* _To do_: Restate the entries below word for word, omitting nothing.

* _Provided records_:
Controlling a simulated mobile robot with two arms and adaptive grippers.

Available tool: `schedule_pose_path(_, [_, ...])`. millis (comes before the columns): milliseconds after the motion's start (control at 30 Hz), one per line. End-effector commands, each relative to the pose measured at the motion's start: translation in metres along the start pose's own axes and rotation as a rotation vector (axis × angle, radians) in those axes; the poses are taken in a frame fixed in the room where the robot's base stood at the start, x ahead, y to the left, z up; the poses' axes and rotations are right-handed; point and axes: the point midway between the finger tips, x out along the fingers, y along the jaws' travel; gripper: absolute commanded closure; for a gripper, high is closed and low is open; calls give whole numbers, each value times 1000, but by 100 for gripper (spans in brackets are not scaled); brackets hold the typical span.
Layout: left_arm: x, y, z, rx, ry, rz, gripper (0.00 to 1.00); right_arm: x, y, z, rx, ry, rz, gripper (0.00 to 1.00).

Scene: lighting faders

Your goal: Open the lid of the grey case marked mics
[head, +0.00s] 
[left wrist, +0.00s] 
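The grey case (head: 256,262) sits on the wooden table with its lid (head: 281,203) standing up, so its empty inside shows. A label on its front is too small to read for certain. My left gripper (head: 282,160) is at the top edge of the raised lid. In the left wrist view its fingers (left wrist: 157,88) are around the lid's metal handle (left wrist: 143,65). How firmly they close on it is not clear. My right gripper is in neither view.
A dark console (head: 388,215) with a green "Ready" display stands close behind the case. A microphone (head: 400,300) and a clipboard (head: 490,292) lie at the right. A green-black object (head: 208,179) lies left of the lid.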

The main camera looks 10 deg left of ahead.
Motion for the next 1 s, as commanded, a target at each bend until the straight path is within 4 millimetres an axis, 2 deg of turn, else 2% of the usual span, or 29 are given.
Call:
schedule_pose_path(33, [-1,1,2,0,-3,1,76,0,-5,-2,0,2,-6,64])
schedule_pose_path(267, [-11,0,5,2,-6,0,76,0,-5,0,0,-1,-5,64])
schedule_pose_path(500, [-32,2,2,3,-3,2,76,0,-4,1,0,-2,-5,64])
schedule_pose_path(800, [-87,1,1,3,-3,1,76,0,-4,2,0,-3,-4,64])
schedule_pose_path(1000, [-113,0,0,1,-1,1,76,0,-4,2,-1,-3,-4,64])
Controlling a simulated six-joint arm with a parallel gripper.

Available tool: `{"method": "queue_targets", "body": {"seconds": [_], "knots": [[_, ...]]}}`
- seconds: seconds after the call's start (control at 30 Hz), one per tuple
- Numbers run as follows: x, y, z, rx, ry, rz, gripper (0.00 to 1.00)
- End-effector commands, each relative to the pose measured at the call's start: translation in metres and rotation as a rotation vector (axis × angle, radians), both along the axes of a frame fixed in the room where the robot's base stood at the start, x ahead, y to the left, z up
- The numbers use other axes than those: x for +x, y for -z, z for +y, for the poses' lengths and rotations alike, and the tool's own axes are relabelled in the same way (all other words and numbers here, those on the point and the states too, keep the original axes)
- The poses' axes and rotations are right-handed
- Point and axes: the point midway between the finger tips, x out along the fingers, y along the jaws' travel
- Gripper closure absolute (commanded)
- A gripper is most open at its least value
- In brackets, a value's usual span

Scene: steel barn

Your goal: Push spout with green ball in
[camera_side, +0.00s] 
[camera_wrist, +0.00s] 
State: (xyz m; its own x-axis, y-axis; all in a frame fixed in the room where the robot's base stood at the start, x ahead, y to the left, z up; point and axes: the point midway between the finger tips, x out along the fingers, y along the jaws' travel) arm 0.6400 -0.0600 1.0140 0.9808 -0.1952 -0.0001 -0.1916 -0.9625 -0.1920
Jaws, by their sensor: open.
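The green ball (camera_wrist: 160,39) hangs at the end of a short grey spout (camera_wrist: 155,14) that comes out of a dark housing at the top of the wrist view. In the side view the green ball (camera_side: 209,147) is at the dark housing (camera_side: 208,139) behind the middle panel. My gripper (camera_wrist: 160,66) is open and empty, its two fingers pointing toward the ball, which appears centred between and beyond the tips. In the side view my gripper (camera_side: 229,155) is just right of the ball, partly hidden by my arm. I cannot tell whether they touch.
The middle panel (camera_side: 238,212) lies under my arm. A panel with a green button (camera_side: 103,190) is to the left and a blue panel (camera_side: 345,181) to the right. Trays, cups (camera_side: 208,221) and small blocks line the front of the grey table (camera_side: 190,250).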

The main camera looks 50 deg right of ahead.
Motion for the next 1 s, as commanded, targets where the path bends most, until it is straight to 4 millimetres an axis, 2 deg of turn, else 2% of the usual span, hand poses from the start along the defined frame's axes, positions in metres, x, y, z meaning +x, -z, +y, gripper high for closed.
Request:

* _Exercise solution_:
Controlling a simulated mobile robot with two arms and adaptive grippers.

Available tool: `schedule_pose_path(_, [_, ...])`. millis (comes before the columns): milliseconds after the motion's start (control at 30 Hz), one per line. End-effector commands, each relative to the pose measured at the motion's start: translation in metres along the start pose's own axes and rotation as a rotation vector (axis × angle, radians) in those axes; the poses are taken in a frame fixed in the room where the robot's base stood at the start, x ahead, y to the left, z up; the poses' axes and rotations are right-handed; point and axes: the point midway between the finger tips, x out along the fingers, y along the jaws' travel; gripper: absolute commanded closure; for a gripper, high is closed and low is open; calls give whole numbers, each value times 1000, but by 100 for gripper (spans in brackets are not scaled); brackets hold the typical span.
Layout: left_arm: x, y, z, rx, ry, rz, gripper (0.00 to 1.00); right_arm: x, y, z, rx, ry, rz, gripper (0.00 to 1.00).

Scene: lighting faders

Your goal: Open the lid of the grey case marked mics
[head, +0.00s] 
[left wrist, +0.00s] 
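The grey case (head: 256,262) sits on the wooden table with its lid (head: 281,203) standing up, so its empty inside shows. A label on its front is too small to read for certain. My left gripper (head: 282,160) is at the top edge of the raised lid. In the left wrist view its fingers (left wrist: 157,88) are around the lid's metal handle (left wrist: 143,65). How firmly they close on it is not clear. My right gripper is in neither view.
A dark console (head: 388,215) with a green "Ready" display stands close behind the case. A microphone (head: 400,300) and a clipboard (head: 490,292) lie at the right. A green-black object (head: 208,179) lies left of the lid.

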The main camera looks 10 deg left of ahead.
Motion for the next 1 s, as commanded, a target at each bend until the straight path is within 4 millimetres an axis, 2 deg of turn, else 2% of the usual span, or 29 are given.
Call:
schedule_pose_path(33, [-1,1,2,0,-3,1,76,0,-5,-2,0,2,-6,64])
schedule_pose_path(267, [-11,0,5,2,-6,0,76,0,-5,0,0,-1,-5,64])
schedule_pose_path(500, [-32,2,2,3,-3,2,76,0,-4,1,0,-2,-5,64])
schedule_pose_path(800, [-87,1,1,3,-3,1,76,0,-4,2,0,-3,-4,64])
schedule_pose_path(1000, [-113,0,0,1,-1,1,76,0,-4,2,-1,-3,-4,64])
Controlling a simulated six-joint arm with a parallel gripper.

Available tool: `{"method": "queue_targets", "body": {"seconds": [_], "knots": [[_, ...]]}}`
- seconds: seconds after the call's start (control at 30 Hz), one per tuple
- Numbers run as follows: x, y, z, rx, ry, rz, gripper (0.00 to 1.00)
- End-effector commands, each relative to the pose measured at the call's start: translation in metres and rotation as a rotation vector (axis × angle, radians), both along the axes of a frame fixed in the room where the robot's base stood at the start, x ahead, y to the left, z up
- The numbers use other axes than those: x for +x, y for -z, z for +y, for the poses' lengths and rotations alike, and the tool's own axes are relabelled in the same way (all other words and numbers here, those on the point and the states too, keep the original axes)
- The poses' axes and rotations are right-handed
- Point and axes: the point midway between the finger tips, x out along the fingers, y along the jaws' travel
- Gripper closure absolute (commanded)
- A gripper is most open at its least value
- In brackets, a value's usual span

Scene: steel barn

Your goal: Push spout with green ball in
[camera_side, +0.00s] 
[camera_wrist, +0.00s] 
State: (xyz m; its own x-axis, y-axis; all in a frame fixed in the room where the robot's base stood at the start, x ahead, y to the left, z up; point and axes: the point midway between the finger tips, x out along the fingers, y along the jaws' travel) arm 0.6400 -0.0600 1.0140 0.9808 -0.1952 -0.0001 -0.1916 -0.9625 -0.1920
Jaws, by their sensor: open.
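The green ball (camera_wrist: 160,39) hangs at the end of a short grey spout (camera_wrist: 155,14) that comes out of a dark housing at the top of the wrist view. In the side view the green ball (camera_side: 209,147) is at the dark housing (camera_side: 208,139) behind the middle panel. My gripper (camera_wrist: 160,66) is open and empty, its two fingers pointing toward the ball, which appears centred between and beyond the tips. In the side view my gripper (camera_side: 229,155) is just right of the ball, partly hidden by my arm. I cannot tell whether they touch.
The middle panel (camera_side: 238,212) lies under my arm. A panel with a green button (camera_side: 103,190) is to the left and a blue panel (camera_side: 345,181) to the right. Trays, cups (camera_side: 208,221) and small blocks line the front of the grey table (camera_side: 190,250).

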The main camera looks 50 deg right of ahead.
Motion for the next 1 s, as commanded, targets where the path bends most, until it is straight to 4 millimetres an axis, 2 deg of turn, else 2% of the usual span, hand poses from the start along the defined frame's axes, positions in metres, x, y, z meaning +x, -z, +y, gripper high for closed.
Request:

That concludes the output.